Wednesday, May 12, 2010

Your intelligence is in your hands

Last night I grew many neurons listening to Carol Dweck's presentation on Creating a Mindset for Achievement at BayCHI. Carol is a social psychologist, professor at Stanford and a leading researcher in the field of motivation. Her extensive research in young students' ability to learn and improve in the face of struggle is the heart of the fixed vs growth learning concept:

"I don't divide the word into the weak and the strong, or the successes and the failures. I divide them into the learners and the non-learners." - Benjamin Barber

According to Carol Dweck, people with the fixed learning mindset:
  • Believe intelligence is a fixed trait.
  • Feel they must look intelligent at all times. They don't publicly question anything for fear of revealing what they don't know. They hide their mistakes and deficiencies.
  • Avoid struggle and challenge because they believe learning must be effortless. They think struggle is proof that they lack the ability to learn that subject or skill.
  • Compare themselves to people who achieve less as proof that they are intelligent.
The fixed mindset provides no recipe for recovering from failures. Fixed mindset learners easily give up, retreat to comfortable topics, blame others, or look for other people to feel superior to. Fixed mindsets are cultivated early in life by parents and teachers who unknowingly suggest the values of a fixed mindset mentality. They praise kids when things come easy, tell them they're talented and smart, and they don't reward struggle or effort as often.

In my own experience, I think back to elementary school art class, where students were though of as natural talents or not. The ability to draw was not presented as a learnable skill (most likely because the teachers didn't posses it themselves), so teachers had to give "A's for effort". However, the perception remained that either you have it...or you don't.

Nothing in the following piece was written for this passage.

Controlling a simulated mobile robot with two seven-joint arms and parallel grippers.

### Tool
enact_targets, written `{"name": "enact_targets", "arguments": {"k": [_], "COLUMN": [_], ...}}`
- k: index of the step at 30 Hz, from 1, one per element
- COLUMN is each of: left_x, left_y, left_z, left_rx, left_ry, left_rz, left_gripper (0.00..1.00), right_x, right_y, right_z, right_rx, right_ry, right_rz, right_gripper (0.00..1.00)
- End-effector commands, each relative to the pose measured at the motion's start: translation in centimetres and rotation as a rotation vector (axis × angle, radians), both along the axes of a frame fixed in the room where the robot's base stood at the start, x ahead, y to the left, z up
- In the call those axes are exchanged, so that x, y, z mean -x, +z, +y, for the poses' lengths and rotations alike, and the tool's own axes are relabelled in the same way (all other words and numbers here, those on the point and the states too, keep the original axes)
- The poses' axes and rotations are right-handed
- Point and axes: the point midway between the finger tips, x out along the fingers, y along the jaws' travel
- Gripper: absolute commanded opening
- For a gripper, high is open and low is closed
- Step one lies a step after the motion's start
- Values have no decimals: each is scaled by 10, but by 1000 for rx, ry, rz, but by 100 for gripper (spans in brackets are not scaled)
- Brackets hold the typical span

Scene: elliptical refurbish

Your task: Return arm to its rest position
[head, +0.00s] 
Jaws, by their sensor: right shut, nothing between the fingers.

I've often encountered this attitude around "being creative" as well, as if it's some kind of magical power. Though some people do seem to be more effortlessly able to draw and think "creatively", I certainly believe both are skills can be acquired and sharpened with practice. Turns out one of the biggest obstacles to leaning is simply believing you're not capable.

People with the growth learning mindset:
  • Believe intelligence is a malleable quality, a potential that can be developed.
  • Are always trying to learn, ask questions, and don't feel unintelligent for not knowing the answers. They capitalize on mistakes and view them as part of the learning process.
  • Enjoy the hard work of learning as well as the outcome. They're not singularly focused on grades or whether or not their answers are right. They care about understanding the answers.
  • Compare themselves to people who achieve more, aspire to their level, and believe with hard work, they can get there.
As a user experience designer, I've noticed that any time I encounter a product that feels effortless to understand and operate, it makes me feel smart. My goal is to help other people feel the same way. When it comes to products, users should be engaged by the knowledge or entertainment that your product provides, not by trying to figure out what it is or how to access it. Is that just catering to the fixed mindset? In this case, I don't think so. Removing struggle gets people right to the stuff they care most about. That's not just good user experience, it's good business.